# What to produce:
Give back the lines exactly, from the first one to the line with "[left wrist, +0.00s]", both ends included.

○ ○ ○

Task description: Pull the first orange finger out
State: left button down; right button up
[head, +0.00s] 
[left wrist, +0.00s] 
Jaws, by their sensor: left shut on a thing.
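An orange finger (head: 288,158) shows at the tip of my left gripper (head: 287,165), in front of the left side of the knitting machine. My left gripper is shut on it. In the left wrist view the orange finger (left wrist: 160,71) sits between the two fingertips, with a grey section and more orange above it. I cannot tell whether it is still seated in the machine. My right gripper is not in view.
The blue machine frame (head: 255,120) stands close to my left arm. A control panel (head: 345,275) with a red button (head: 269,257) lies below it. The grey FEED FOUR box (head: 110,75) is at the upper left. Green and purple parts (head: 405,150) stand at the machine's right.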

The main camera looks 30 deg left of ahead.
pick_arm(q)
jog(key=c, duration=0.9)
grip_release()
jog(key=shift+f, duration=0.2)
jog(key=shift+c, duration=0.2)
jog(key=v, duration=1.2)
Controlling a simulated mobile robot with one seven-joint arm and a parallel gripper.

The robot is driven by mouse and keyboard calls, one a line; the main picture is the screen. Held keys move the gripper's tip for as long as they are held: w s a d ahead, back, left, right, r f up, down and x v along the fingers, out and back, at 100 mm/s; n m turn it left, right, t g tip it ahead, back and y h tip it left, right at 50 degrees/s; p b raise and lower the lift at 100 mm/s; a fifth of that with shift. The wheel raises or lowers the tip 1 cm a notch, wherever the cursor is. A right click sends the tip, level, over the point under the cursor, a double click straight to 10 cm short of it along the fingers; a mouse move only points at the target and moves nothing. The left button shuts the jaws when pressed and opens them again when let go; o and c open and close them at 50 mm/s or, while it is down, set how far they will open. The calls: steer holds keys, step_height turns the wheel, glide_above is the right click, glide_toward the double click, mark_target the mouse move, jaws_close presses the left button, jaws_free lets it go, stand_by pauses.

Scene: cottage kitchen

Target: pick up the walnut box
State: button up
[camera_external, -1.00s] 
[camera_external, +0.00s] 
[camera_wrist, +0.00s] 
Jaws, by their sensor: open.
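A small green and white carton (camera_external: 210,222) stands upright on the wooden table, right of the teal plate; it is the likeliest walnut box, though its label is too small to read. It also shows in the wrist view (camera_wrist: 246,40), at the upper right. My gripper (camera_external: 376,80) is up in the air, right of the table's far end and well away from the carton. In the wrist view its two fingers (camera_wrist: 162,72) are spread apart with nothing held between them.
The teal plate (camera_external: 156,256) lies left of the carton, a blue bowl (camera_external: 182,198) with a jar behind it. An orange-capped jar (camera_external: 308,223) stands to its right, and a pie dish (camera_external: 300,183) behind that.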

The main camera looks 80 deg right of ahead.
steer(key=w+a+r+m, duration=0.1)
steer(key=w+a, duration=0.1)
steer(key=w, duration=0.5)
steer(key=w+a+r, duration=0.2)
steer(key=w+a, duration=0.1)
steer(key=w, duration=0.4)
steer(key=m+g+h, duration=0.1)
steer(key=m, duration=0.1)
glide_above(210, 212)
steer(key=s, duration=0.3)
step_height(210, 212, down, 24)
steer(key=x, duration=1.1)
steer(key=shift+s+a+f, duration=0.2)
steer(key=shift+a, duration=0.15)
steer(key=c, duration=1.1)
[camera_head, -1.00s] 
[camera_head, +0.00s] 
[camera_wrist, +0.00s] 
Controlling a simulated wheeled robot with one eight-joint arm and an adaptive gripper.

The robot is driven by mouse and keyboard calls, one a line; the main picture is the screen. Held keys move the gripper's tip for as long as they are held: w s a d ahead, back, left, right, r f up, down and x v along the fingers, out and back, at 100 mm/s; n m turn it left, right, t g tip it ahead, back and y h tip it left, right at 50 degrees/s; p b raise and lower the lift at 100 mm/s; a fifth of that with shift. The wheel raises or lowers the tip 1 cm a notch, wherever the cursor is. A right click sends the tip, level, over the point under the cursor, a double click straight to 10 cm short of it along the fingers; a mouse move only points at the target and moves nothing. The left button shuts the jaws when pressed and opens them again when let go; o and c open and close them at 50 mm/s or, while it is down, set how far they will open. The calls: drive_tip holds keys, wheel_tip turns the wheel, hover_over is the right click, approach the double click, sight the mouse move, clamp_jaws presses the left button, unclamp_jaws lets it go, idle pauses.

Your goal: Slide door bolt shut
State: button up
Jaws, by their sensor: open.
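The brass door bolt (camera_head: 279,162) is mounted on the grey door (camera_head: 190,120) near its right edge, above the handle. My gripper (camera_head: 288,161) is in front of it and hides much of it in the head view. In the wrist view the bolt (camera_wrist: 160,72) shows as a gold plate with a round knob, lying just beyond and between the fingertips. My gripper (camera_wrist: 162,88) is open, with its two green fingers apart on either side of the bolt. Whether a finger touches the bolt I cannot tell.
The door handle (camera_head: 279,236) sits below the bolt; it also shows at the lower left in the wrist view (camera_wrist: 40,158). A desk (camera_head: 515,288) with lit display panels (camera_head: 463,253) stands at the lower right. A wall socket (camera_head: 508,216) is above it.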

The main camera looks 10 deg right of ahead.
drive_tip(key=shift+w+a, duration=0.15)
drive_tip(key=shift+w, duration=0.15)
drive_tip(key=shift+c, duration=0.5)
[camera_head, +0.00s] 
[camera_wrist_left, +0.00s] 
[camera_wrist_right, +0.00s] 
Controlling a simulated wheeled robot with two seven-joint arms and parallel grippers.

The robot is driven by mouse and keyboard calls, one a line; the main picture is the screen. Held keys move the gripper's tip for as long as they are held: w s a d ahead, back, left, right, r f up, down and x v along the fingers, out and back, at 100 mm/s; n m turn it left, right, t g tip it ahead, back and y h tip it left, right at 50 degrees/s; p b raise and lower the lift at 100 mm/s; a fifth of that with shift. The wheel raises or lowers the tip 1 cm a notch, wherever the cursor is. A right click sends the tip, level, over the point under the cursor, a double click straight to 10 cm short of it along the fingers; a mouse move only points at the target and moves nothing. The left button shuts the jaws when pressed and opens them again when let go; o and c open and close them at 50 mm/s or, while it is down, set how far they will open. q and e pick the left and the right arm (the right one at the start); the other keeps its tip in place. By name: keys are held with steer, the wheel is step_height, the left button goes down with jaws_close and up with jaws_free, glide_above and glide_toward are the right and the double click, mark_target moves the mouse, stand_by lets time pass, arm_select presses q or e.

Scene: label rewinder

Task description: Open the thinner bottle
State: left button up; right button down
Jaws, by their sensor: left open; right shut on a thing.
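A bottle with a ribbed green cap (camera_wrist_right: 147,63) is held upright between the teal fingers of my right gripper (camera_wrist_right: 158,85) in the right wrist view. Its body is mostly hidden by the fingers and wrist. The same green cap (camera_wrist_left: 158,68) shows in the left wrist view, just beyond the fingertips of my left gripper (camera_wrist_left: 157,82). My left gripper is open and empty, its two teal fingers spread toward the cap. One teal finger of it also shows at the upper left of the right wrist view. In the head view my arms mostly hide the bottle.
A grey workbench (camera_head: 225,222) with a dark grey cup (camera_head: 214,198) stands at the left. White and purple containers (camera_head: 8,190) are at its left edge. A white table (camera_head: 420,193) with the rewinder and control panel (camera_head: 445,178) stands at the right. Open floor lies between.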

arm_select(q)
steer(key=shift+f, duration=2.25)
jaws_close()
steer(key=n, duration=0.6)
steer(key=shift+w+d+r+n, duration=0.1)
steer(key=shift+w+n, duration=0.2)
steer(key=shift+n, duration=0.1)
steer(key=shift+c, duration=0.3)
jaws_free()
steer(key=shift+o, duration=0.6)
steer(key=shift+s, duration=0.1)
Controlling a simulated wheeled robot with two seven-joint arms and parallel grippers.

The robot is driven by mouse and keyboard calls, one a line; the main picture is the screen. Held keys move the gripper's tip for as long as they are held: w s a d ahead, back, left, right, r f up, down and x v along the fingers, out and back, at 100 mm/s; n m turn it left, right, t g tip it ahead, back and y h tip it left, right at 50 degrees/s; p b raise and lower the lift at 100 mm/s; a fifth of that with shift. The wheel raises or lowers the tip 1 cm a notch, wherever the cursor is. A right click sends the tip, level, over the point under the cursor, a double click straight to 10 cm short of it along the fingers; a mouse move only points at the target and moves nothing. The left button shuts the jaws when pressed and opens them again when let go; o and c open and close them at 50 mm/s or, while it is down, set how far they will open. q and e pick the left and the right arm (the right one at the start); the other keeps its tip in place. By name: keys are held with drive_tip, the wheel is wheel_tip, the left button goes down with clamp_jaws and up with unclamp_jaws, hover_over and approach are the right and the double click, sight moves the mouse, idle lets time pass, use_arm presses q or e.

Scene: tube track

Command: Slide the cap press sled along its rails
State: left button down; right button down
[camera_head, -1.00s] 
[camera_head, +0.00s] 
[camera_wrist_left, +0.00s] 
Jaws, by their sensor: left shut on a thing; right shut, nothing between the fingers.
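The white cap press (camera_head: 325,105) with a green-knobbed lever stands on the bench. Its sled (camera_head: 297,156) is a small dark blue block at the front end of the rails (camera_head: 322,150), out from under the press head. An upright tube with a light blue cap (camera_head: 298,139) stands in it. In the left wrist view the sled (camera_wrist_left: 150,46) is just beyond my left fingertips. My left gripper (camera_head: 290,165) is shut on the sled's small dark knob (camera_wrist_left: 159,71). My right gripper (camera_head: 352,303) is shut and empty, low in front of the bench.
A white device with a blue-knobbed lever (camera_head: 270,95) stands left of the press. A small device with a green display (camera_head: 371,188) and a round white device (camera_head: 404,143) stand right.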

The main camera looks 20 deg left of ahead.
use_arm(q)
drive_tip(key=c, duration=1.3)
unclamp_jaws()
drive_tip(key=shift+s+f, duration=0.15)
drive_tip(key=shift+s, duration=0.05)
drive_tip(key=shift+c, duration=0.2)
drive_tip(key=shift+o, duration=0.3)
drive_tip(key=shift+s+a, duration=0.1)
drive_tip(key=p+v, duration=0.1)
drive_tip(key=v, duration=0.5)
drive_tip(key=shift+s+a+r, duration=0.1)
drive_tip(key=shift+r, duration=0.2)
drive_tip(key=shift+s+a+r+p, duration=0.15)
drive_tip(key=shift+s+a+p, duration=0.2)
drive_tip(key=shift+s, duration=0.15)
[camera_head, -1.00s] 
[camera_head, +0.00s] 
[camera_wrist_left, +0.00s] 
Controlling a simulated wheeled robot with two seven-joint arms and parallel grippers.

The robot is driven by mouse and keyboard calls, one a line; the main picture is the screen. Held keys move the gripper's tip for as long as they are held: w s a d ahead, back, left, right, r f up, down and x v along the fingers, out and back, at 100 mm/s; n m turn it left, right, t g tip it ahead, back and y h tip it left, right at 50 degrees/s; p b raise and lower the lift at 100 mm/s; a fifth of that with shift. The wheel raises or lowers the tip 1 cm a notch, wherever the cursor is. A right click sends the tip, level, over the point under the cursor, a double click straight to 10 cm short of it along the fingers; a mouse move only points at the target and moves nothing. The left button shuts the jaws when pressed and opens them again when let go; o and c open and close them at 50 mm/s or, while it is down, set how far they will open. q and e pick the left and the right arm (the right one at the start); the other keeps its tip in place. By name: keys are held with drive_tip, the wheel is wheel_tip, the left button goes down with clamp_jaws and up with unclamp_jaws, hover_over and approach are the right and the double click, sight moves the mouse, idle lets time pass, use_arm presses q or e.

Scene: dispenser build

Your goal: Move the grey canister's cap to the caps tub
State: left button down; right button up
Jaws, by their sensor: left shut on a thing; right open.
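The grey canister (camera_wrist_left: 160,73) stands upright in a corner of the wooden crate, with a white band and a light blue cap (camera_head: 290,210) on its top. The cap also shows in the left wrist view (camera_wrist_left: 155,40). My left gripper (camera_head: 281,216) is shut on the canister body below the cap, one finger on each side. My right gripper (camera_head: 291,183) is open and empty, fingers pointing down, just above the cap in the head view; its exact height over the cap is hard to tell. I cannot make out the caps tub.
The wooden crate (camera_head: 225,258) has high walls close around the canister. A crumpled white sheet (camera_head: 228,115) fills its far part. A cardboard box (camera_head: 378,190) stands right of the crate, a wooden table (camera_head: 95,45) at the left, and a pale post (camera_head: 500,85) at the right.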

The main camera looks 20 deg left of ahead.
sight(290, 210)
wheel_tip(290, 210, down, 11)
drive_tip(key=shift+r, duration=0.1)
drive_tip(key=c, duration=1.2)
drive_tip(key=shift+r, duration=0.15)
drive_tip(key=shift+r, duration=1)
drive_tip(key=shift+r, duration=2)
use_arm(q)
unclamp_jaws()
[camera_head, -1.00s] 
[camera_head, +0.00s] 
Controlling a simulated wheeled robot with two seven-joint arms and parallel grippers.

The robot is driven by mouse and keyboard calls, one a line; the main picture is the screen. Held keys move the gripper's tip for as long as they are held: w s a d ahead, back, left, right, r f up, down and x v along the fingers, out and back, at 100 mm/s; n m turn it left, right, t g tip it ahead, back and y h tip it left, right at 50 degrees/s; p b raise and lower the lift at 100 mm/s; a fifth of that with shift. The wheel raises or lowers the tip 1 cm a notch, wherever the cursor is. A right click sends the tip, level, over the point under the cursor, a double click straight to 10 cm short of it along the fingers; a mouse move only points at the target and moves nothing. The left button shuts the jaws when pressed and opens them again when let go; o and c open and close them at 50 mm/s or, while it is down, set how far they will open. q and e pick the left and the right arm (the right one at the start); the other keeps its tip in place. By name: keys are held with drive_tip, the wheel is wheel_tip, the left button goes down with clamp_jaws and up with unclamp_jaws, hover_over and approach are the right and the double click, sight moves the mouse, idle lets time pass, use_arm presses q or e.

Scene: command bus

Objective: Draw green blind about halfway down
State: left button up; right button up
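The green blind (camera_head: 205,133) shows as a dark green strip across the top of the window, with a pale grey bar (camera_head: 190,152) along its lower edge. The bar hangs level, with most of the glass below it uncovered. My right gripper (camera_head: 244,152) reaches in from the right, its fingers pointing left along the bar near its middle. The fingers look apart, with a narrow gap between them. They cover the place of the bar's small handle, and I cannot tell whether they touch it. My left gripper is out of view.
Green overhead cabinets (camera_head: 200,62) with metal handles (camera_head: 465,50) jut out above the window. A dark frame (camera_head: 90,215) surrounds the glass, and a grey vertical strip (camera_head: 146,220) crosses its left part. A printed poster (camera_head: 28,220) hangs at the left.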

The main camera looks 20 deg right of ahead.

○ ○ ○

# Task result:
Task description: Pull the first orange finger out
State: left button down; right button up
[head, +0.00s] 
[left wrist, +0.00s] 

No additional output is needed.